> **REQUIREMENTS**
Repeat the material in full. Keep every line exactly as it is.

> **DATA BLOCK**
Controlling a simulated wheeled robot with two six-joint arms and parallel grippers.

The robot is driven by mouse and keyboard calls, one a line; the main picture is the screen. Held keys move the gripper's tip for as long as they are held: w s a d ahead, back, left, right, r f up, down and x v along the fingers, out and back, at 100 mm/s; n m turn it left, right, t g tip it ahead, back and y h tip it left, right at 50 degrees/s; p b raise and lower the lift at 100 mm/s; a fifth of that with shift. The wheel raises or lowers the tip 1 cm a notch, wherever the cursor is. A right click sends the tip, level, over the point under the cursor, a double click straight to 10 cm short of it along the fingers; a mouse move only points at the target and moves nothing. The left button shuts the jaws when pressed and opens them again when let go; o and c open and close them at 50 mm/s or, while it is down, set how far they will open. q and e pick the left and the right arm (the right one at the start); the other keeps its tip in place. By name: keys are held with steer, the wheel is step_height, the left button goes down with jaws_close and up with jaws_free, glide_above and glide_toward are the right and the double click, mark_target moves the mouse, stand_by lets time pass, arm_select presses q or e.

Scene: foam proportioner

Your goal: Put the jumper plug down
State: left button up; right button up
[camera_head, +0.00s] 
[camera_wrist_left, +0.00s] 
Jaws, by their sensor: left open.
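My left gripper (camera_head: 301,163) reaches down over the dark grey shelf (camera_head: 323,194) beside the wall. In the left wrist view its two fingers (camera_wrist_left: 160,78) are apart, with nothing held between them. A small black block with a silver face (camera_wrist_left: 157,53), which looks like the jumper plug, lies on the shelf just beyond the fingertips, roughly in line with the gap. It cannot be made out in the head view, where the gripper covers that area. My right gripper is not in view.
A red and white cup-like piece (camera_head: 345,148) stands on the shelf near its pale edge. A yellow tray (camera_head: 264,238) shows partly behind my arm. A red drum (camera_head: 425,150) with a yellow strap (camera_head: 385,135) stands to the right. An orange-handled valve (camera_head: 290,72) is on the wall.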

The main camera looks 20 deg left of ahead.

> **CORRECT RESULT**
Controlling a simulated wheeled robot with two six-joint arms and parallel grippers.

The robot is driven by mouse and keyboard calls, one a line; the main picture is the screen. Held keys move the gripper's tip for as long as they are held: w s a d ahead, back, left, right, r f up, down and x v along the fingers, out and back, at 100 mm/s; n m turn it left, right, t g tip it ahead, back and y h tip it left, right at 50 degrees/s; p b raise and lower the lift at 100 mm/s; a fifth of that with shift. The wheel raises or lowers the tip 1 cm a notch, wherever the cursor is. A right click sends the tip, level, over the point under the cursor, a double click straight to 10 cm short of it along the fingers; a mouse move only points at the target and moves nothing. The left button shuts the jaws when pressed and opens them again when let go; o and c open and close them at 50 mm/s or, while it is down, set how far they will open. q and e pick the left and the right arm (the right one at the start); the other keeps its tip in place. By name: keys are held with steer, the wheel is step_height, the left button goes down with jaws_close and up with jaws_free, glide_above and glide_toward are the right and the double click, mark_target moves the mouse, stand_by lets time pass, arm_select presses q or e.

Scene: foam proportioner

Your goal: Put the jumper plug down
State: left button up; right button up
[camera_head, +0.00s] 
[camera_wrist_left, +0.00s] 
Jaws, by their sensor: left open.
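My left gripper (camera_head: 301,163) reaches down over the dark grey shelf (camera_head: 323,194) beside the wall. In the left wrist view its two fingers (camera_wrist_left: 160,78) are apart, with nothing held between them. A small black block with a silver face (camera_wrist_left: 157,53), which looks like the jumper plug, lies on the shelf just beyond the fingertips, roughly in line with the gap. It cannot be made out in the head view, where the gripper covers that area. My right gripper is not in view.
A red and white cup-like piece (camera_head: 345,148) stands on the shelf near its pale edge. A yellow tray (camera_head: 264,238) shows partly behind my arm. A red drum (camera_head: 425,150) with a yellow strap (camera_head: 385,135) stands to the right. An orange-handled valve (camera_head: 290,72) is on the wall.

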The main camera looks 20 deg left of ahead.

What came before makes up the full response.